GIVEN TASK — Count every line that holds the string "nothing", and report the number alone.
:: EXCERPTED RECORDS ::
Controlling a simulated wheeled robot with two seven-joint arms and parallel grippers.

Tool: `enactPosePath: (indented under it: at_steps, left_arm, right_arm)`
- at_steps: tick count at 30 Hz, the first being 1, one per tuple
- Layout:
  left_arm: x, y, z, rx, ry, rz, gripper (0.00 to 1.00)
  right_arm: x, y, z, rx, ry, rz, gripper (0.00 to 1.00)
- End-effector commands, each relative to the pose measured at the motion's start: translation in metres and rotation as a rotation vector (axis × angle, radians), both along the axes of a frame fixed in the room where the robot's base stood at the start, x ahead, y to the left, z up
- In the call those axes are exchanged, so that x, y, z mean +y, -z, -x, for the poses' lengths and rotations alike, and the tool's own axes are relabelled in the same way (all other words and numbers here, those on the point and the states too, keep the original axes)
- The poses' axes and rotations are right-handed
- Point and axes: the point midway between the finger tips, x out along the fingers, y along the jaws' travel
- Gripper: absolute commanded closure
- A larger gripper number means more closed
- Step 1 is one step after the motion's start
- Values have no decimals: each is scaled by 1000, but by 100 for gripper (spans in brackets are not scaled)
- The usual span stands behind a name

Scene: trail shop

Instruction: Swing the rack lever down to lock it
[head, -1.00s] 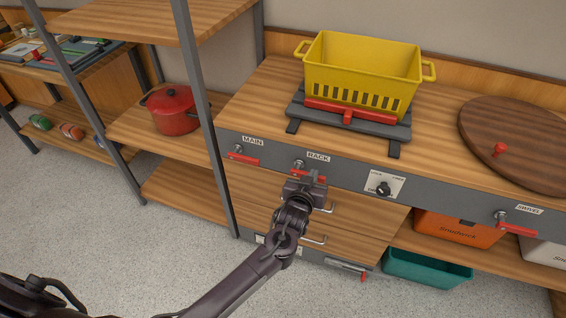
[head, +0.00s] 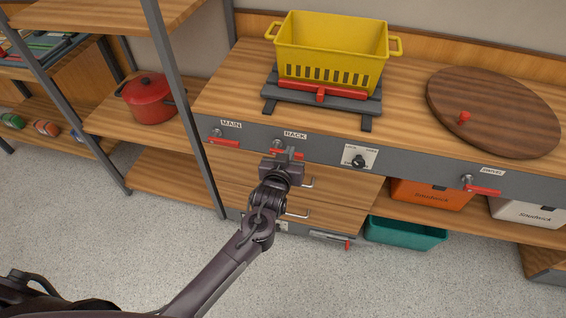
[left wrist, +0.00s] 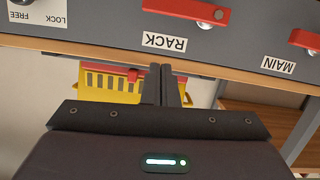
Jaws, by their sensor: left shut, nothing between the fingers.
:::
:: EXCERPTED RECORDS ::
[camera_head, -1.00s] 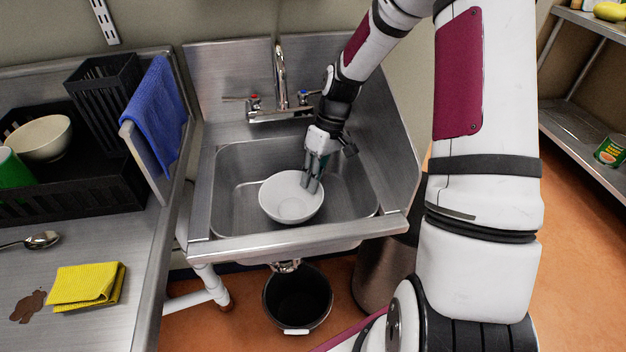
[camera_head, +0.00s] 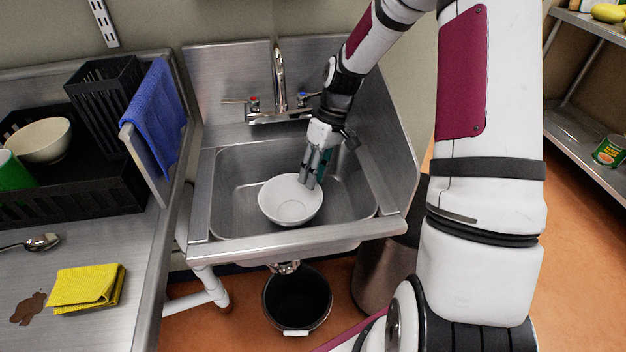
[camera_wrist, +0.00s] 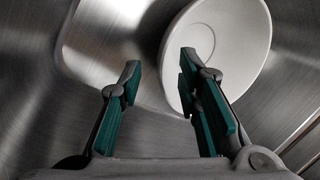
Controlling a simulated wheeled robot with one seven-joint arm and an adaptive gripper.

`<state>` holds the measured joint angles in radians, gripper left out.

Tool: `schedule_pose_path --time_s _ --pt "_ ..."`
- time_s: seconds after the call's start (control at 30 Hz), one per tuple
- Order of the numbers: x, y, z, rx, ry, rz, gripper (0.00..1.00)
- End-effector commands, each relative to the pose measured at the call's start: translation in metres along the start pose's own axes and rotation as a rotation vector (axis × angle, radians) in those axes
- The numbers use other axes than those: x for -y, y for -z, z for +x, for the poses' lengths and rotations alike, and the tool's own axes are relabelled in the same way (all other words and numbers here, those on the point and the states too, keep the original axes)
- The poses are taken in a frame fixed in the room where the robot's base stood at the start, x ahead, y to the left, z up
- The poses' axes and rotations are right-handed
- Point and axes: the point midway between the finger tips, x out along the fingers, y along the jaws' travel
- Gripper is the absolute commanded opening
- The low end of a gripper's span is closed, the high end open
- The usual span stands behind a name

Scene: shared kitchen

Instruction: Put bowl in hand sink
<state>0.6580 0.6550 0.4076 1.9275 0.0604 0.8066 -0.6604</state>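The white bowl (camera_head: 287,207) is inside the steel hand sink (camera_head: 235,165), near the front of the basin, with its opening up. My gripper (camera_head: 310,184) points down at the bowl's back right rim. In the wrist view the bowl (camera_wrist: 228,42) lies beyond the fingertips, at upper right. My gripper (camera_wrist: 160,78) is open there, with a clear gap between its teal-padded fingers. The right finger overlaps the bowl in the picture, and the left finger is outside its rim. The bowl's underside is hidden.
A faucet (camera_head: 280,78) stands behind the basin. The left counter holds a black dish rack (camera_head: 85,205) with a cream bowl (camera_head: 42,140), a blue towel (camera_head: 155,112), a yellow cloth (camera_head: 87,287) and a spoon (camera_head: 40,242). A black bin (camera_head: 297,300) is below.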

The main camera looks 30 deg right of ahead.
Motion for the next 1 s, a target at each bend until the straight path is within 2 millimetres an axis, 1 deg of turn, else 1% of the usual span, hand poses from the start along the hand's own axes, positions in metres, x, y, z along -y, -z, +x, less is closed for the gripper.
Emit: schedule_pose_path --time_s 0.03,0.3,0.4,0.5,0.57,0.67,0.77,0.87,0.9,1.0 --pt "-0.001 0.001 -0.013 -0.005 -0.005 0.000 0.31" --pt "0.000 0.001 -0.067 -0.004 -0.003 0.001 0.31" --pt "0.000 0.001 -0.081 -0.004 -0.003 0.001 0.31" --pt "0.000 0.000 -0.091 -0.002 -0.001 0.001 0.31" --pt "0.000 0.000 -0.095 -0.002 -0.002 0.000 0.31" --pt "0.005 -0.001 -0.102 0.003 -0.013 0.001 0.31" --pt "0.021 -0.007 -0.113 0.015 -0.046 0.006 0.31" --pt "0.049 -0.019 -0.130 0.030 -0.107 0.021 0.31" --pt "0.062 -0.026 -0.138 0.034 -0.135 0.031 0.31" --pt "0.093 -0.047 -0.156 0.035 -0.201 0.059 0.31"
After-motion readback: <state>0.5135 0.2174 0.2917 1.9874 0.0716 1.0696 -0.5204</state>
:::
:: EXCERPTED RECORDS ::
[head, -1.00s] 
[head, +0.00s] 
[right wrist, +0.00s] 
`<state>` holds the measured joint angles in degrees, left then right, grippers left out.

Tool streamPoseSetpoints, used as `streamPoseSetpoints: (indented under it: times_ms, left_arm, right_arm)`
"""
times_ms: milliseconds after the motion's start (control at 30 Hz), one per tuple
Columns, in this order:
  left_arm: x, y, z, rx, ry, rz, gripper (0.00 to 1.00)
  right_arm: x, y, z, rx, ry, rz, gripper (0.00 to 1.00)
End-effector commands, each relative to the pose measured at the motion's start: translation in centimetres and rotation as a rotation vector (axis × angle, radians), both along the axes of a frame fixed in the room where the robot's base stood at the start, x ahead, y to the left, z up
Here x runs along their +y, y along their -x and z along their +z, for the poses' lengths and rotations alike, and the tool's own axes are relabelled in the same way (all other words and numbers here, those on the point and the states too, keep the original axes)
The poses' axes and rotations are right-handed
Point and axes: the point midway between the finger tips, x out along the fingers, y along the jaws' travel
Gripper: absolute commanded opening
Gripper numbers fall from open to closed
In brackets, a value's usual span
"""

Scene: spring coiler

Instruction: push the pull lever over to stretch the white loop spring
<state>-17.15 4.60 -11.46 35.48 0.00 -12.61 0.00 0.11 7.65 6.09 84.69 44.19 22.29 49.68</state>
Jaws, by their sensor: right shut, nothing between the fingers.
:::
THE RESULT — 2